**Data shown**:
══════════════════════════════

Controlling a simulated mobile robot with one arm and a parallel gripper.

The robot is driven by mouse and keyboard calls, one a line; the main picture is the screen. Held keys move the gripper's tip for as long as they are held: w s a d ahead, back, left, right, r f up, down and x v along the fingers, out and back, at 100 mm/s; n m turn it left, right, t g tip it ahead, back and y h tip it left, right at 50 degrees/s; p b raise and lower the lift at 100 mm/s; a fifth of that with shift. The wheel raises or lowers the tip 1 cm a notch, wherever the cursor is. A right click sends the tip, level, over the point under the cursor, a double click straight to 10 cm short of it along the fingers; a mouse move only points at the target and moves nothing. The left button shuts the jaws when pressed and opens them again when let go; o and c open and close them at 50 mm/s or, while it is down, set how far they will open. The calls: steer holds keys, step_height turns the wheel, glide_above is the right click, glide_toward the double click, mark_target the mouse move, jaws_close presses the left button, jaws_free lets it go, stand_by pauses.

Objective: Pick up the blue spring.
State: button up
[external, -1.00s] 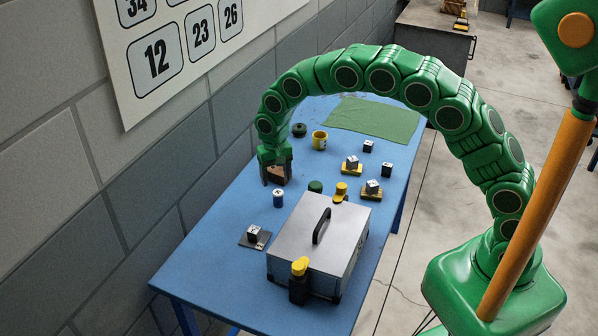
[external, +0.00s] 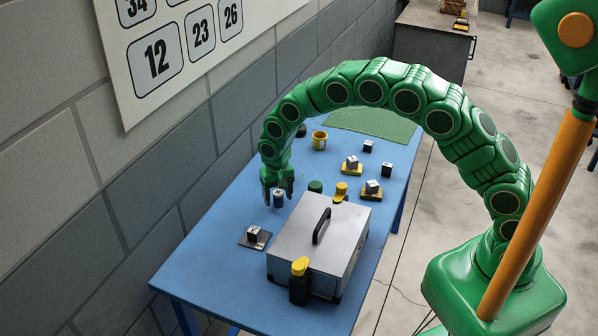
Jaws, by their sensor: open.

══════════════════════════════

**Problem to solve**: Check every line of the data above for the string "open", and copy those that have it.

**Correct output**:
The robot is driven by mouse and keyboard calls, one a line; the main picture is the screen. Held keys move the gripper's tip for as long as they are held: w s a d ahead, back, left, right, r f up, down and x v along the fingers, out and back, at 100 mm/s; n m turn it left, right, t g tip it ahead, back and y h tip it left, right at 50 degrees/s; p b raise and lower the lift at 100 mm/s; a fifth of that with shift. The wheel raises or lowers the tip 1 cm a notch, wherever the cursor is. A right click sends the tip, level, over the point under the cursor, a double click straight to 10 cm short of it along the fingers; a mouse move only points at the target and moves nothing. The left button shuts the jaws when pressed and opens them again when let go; o and c open and close them at 50 mm/s or, while it is down, set how far they will open. The calls: steer holds keys, step_height turns the wheel, glide_above is the right click, glide_toward the double click, mark_target the mouse move, jaws_close presses the left button, jaws_free lets it go, stand_by pauses.
Jaws, by their sensor: open.

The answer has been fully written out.